Ed Amoroso, CEO of TAG Cyber and veteran of the telecommunications industry – having spent 31 years at AT&T retiring as its CSO in 2016 – has prepared a new report, “Securing Emerging 5G Global Networks and Mobile Infrastructure.” In it he provides recommendations for those areas of technology management that deserve the most intense focus to properly secure 5G infrastructure in support of personal and enterprise mobile usage.
The paper focuses on six distinct areas to ensure the highest levels of cybersecurity protection for 5G infrastructure. These include supply chain, core and radio network, virtual applications, mobile endpoints, carrier security programs, and quantum readiness. The last area of focus is already seeing early adoption by major carriers like Verizon. On Sept. 3, 2020 Verizon announced several steps it has taking to harden its 5G network security including quantum-based key encryption and security network accelerators.
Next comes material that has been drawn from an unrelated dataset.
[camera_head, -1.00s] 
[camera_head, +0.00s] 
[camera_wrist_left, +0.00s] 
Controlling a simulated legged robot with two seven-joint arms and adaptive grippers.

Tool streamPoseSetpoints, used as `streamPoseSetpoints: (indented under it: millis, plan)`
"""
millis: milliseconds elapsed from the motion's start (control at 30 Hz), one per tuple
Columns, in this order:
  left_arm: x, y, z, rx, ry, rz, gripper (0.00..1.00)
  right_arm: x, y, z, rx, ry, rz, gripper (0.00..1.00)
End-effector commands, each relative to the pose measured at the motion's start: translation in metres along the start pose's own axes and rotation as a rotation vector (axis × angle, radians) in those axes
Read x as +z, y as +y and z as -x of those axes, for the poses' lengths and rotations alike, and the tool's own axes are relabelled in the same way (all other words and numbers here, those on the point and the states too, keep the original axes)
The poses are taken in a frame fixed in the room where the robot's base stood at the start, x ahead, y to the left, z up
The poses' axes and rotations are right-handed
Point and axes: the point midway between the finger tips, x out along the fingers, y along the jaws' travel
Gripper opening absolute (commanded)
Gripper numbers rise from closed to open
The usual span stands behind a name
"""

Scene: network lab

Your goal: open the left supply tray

In the announcement, “Verizon Achieves Milestone in Future-Proofing Data from Hackers,” the telecommunications giant showcased how quantum-based technology can strengthen security and provide the best defense against eavesdropping, sharing details of a QKD test pilot conducted in the Washington, D.C. area. In the trial, Verizon said it used QKD to encrypt and send a video stream between its 5G Lab and two of its offices in Virginia and Washington DC.
Verizon’s Chief Product Development Officer Nicki Palmer is quoted saying, “We continue to innovate and discover new ways to ensure safe networks and communications down the road for both consumers and enterprises. In testing advanced security technologies, our QKD trial demonstrates how quantum-based technology can strengthen data security today and in the future.”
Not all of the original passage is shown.